Written request
Using the data below, determine the number of lines that include the string "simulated". Write only that number.

--- BEGIN ---

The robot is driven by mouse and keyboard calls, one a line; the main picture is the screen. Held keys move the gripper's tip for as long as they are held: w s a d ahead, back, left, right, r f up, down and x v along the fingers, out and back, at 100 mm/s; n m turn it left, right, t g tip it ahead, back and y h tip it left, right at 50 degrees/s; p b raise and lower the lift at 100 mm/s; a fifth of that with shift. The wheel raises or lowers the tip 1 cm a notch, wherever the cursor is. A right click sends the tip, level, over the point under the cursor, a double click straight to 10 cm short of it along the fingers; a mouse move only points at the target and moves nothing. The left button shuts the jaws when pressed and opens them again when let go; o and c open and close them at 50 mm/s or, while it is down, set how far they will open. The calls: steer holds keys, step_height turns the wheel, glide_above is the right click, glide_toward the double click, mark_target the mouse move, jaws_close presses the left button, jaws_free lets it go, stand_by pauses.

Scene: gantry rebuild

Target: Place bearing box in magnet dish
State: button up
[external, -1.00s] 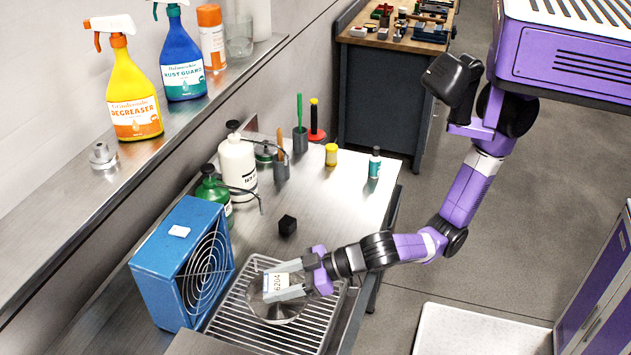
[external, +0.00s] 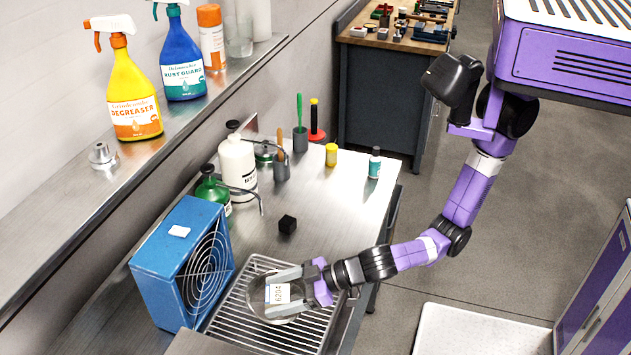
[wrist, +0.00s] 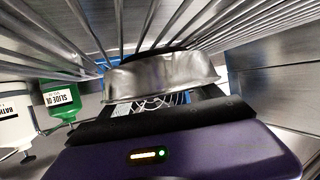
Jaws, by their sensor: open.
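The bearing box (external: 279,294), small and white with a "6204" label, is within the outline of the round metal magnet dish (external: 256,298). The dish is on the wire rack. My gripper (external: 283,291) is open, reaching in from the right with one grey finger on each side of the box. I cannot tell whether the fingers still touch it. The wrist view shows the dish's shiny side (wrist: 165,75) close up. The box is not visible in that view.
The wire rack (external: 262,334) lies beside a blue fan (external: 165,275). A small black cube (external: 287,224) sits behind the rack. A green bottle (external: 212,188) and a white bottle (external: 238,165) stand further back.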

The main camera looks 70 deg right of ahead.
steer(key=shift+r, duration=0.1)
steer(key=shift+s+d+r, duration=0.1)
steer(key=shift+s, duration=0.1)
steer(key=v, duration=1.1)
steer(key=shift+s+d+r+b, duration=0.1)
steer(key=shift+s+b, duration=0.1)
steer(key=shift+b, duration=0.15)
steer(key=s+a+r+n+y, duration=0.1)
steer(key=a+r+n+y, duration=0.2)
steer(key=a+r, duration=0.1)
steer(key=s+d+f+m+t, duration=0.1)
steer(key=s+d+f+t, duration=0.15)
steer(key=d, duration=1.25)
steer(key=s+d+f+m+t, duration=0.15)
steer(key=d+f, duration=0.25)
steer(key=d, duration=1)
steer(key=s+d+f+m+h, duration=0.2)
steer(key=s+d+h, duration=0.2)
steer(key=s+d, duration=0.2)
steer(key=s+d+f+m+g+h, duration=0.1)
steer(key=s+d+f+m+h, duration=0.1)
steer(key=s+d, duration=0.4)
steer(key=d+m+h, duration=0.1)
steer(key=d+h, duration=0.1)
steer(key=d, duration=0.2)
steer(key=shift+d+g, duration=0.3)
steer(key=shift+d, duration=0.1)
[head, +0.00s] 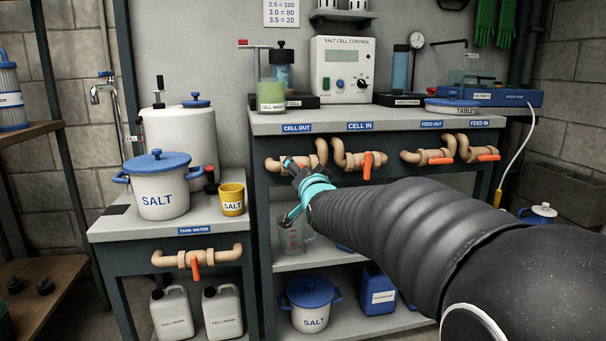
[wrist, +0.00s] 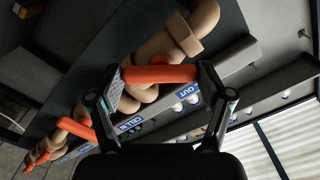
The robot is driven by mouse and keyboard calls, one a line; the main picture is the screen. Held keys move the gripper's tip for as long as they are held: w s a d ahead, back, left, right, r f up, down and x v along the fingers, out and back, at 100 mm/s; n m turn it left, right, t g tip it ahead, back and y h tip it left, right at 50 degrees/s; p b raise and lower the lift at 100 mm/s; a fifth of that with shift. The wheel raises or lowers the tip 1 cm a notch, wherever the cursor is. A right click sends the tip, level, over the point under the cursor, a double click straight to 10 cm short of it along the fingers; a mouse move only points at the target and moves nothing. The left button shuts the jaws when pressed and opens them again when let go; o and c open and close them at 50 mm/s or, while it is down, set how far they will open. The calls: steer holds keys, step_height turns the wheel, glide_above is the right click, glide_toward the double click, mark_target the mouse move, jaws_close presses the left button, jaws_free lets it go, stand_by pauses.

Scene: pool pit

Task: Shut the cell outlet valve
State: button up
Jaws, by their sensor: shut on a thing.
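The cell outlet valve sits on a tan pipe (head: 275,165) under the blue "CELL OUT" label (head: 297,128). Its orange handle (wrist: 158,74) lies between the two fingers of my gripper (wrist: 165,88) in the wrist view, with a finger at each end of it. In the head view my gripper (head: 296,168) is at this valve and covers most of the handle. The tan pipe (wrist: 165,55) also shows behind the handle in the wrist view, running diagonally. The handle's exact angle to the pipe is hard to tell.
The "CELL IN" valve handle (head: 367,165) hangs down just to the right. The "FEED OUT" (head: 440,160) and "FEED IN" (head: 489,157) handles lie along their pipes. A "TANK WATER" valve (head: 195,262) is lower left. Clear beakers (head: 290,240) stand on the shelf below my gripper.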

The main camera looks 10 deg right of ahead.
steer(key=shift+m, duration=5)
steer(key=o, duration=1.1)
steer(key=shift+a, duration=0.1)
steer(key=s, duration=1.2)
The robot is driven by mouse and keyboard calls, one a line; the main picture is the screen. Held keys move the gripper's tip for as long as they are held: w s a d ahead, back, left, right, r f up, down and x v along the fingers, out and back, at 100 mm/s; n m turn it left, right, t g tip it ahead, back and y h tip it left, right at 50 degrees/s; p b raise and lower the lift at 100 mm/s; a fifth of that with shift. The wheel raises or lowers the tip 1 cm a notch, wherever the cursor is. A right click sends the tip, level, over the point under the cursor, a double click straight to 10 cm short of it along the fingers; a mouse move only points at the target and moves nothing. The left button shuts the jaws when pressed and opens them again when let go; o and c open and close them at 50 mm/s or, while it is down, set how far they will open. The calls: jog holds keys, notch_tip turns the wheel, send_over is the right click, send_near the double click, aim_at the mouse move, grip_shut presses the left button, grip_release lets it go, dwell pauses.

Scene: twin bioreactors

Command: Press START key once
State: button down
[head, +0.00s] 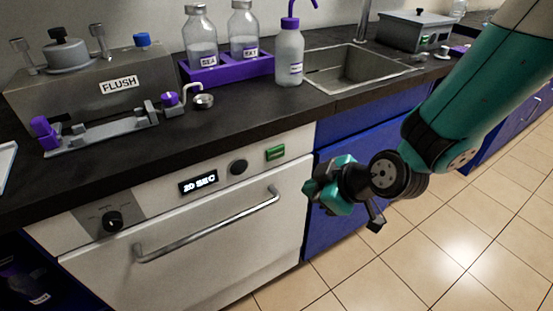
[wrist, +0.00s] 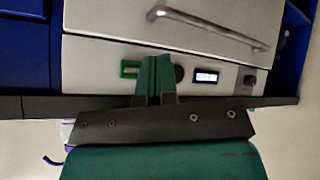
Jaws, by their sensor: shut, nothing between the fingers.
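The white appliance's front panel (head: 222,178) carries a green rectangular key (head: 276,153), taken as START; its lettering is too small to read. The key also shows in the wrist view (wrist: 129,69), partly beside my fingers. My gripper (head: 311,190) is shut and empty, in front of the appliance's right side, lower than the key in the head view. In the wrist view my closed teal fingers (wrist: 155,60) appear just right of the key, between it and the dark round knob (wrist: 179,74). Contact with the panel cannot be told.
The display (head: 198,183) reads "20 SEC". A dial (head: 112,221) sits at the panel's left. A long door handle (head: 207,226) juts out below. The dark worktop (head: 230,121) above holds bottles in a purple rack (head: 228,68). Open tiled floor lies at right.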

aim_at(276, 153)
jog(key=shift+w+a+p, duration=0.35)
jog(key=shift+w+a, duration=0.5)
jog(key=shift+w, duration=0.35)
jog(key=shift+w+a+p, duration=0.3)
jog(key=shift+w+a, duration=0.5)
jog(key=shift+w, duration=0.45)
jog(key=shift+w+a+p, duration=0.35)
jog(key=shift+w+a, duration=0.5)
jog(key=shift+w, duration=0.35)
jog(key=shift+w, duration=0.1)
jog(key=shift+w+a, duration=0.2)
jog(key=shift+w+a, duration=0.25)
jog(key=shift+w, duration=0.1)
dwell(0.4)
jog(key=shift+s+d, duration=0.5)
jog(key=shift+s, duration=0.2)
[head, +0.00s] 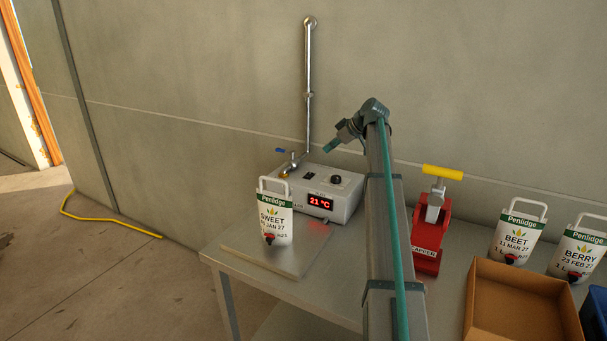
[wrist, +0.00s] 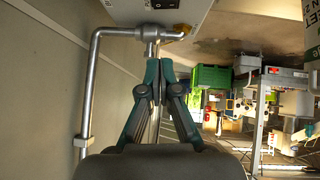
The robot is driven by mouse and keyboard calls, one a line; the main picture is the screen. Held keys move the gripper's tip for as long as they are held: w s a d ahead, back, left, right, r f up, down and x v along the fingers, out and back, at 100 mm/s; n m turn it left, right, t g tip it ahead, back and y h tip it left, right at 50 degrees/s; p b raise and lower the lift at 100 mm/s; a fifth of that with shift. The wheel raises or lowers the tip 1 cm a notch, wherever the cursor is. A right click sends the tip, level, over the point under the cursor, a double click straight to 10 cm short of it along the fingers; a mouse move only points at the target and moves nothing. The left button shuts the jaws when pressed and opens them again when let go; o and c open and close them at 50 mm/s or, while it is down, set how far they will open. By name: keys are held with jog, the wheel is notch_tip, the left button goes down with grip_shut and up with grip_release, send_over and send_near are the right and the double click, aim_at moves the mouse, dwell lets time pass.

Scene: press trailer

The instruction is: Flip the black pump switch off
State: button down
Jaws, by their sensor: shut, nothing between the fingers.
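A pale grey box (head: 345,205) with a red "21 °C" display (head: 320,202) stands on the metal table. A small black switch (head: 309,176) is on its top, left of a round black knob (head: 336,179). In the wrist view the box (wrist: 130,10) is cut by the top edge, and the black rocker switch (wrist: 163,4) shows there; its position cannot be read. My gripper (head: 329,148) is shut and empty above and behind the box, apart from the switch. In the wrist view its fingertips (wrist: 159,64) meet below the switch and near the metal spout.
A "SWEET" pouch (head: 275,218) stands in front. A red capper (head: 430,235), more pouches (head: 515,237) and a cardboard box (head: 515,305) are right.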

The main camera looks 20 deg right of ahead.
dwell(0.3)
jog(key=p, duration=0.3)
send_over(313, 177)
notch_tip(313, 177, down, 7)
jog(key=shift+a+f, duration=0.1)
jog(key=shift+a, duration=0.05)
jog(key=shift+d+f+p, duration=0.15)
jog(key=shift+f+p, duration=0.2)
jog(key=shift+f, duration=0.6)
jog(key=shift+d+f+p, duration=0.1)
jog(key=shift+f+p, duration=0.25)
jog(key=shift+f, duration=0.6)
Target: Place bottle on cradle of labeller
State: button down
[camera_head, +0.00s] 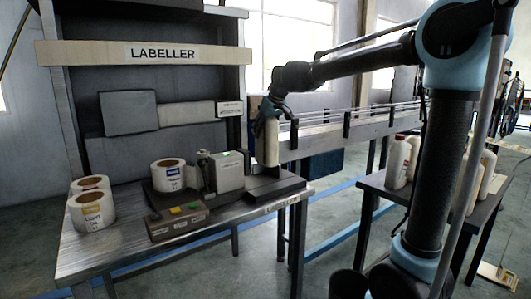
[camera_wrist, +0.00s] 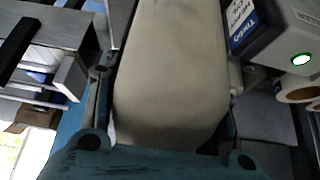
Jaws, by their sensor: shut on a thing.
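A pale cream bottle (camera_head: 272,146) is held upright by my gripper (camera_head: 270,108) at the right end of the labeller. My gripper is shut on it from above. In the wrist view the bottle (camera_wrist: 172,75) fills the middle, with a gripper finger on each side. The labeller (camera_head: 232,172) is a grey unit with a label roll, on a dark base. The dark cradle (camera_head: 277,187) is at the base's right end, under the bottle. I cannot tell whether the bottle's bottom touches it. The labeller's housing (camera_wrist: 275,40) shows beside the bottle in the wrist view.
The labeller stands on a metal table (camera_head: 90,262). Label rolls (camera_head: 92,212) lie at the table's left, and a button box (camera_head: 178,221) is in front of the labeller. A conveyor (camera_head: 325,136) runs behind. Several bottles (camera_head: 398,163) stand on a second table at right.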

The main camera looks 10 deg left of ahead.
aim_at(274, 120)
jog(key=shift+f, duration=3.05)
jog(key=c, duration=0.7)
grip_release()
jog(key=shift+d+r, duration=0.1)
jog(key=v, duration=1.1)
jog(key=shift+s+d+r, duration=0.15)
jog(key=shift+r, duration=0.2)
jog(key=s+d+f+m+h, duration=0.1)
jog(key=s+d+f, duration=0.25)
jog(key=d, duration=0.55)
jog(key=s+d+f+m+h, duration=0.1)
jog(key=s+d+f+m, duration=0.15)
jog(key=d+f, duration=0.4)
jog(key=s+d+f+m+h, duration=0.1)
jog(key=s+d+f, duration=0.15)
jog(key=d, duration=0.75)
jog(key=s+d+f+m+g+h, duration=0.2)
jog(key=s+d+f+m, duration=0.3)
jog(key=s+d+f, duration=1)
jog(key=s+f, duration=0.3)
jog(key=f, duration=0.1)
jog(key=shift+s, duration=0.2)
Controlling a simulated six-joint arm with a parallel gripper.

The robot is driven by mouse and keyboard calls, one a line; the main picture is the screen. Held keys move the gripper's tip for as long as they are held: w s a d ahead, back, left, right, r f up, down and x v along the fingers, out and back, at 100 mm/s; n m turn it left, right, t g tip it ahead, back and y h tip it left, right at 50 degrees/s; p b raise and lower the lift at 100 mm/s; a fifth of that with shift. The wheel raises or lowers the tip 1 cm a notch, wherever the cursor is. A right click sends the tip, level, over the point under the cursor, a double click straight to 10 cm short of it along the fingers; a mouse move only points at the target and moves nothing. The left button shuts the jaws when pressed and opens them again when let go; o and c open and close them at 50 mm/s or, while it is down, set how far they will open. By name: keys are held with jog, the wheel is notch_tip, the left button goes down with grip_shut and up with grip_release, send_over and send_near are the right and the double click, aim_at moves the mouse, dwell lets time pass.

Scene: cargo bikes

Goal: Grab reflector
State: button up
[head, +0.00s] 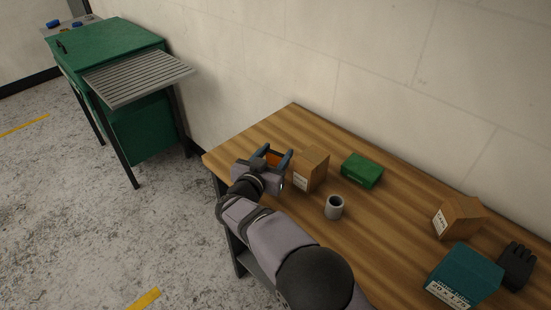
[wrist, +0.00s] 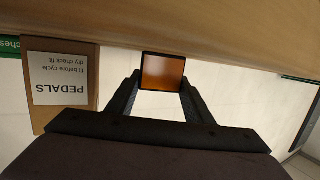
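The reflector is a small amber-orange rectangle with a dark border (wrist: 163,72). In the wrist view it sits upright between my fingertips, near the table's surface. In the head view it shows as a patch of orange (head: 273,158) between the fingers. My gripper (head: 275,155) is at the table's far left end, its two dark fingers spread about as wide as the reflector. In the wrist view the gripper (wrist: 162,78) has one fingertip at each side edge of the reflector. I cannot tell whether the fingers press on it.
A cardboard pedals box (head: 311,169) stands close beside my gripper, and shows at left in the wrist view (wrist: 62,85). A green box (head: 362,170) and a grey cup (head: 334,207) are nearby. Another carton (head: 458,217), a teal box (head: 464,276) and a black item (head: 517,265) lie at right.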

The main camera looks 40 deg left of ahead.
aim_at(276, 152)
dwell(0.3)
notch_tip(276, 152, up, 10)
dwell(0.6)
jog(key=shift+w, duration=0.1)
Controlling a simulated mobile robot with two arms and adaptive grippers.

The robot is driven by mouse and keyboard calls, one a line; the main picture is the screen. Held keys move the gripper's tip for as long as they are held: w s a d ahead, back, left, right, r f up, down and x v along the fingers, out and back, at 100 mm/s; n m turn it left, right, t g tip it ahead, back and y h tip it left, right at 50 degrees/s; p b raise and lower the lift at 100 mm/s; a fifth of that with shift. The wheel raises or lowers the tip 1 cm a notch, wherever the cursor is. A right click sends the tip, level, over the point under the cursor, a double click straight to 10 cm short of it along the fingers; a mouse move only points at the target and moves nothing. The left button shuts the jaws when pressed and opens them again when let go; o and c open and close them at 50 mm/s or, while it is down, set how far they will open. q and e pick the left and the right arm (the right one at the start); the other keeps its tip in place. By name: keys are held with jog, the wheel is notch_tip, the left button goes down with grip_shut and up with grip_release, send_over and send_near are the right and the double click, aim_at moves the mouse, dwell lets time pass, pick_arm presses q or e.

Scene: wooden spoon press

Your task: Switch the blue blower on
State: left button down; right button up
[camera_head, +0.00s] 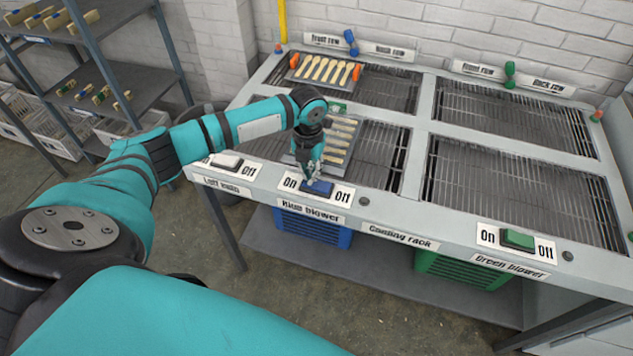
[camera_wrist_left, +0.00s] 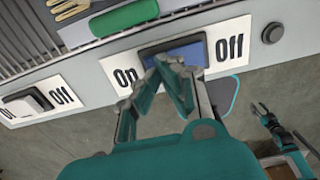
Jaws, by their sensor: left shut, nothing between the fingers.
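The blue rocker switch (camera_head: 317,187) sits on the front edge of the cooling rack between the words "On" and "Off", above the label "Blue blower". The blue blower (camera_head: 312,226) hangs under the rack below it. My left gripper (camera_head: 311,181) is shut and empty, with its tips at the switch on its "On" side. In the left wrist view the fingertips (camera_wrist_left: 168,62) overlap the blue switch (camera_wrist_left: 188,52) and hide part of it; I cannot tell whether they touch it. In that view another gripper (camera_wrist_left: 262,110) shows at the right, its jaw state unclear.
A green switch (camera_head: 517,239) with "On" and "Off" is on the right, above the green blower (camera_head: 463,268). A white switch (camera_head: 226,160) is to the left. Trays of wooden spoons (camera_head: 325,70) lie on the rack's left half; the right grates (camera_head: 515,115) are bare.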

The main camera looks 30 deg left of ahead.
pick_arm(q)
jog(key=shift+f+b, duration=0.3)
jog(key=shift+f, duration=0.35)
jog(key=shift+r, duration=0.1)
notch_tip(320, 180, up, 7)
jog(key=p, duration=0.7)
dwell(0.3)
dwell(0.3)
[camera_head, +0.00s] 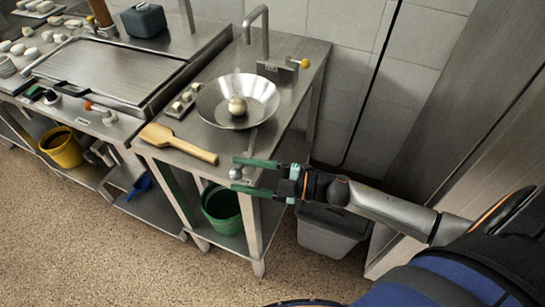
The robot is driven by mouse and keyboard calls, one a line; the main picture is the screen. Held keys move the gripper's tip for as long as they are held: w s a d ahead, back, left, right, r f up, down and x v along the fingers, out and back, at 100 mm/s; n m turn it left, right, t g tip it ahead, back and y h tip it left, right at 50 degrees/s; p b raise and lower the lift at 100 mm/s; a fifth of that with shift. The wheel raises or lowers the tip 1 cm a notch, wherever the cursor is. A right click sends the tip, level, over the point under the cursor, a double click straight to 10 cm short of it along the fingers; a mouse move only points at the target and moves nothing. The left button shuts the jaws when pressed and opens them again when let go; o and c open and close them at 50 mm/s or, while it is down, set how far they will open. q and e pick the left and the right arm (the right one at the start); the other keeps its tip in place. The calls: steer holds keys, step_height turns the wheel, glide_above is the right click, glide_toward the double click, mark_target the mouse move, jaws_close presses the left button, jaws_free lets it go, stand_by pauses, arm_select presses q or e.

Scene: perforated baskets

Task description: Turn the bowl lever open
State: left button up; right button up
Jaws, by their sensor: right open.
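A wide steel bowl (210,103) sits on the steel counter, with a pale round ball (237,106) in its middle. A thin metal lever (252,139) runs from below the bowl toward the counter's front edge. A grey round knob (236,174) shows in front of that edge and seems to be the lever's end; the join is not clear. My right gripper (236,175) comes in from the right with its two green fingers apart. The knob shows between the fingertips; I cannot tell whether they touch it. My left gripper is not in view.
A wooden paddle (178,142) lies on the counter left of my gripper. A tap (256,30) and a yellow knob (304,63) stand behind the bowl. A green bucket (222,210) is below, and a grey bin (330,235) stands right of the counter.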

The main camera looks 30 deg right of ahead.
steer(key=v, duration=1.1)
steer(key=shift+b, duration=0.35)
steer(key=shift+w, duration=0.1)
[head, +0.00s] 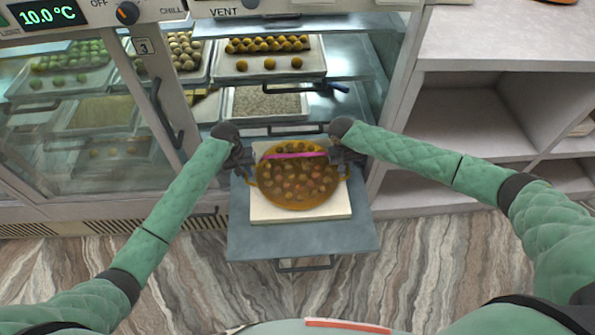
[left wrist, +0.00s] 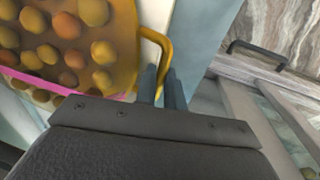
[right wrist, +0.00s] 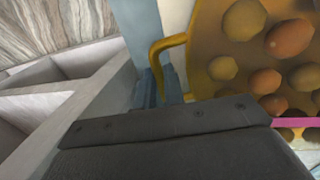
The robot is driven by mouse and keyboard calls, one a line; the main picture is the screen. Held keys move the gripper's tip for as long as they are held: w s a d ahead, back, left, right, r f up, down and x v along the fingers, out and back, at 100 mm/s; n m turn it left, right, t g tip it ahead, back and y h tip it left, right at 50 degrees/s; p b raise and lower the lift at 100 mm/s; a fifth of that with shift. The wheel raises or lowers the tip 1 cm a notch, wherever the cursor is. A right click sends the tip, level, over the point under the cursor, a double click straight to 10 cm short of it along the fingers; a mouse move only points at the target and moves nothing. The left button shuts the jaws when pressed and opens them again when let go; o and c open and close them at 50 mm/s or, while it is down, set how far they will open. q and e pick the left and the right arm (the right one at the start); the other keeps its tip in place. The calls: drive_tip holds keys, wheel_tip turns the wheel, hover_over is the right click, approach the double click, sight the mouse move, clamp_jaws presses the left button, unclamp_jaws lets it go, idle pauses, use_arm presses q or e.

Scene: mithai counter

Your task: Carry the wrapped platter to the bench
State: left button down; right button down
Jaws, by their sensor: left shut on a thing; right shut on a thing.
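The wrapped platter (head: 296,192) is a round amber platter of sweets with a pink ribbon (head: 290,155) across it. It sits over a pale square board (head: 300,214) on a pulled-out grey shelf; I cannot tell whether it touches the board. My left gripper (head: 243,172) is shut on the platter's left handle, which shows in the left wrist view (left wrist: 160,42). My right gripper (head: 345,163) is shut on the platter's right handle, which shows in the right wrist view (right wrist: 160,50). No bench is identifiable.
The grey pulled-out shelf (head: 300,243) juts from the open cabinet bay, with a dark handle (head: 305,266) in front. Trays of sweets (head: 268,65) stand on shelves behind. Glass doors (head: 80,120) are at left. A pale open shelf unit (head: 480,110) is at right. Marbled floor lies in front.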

--- END ---

Right answer
2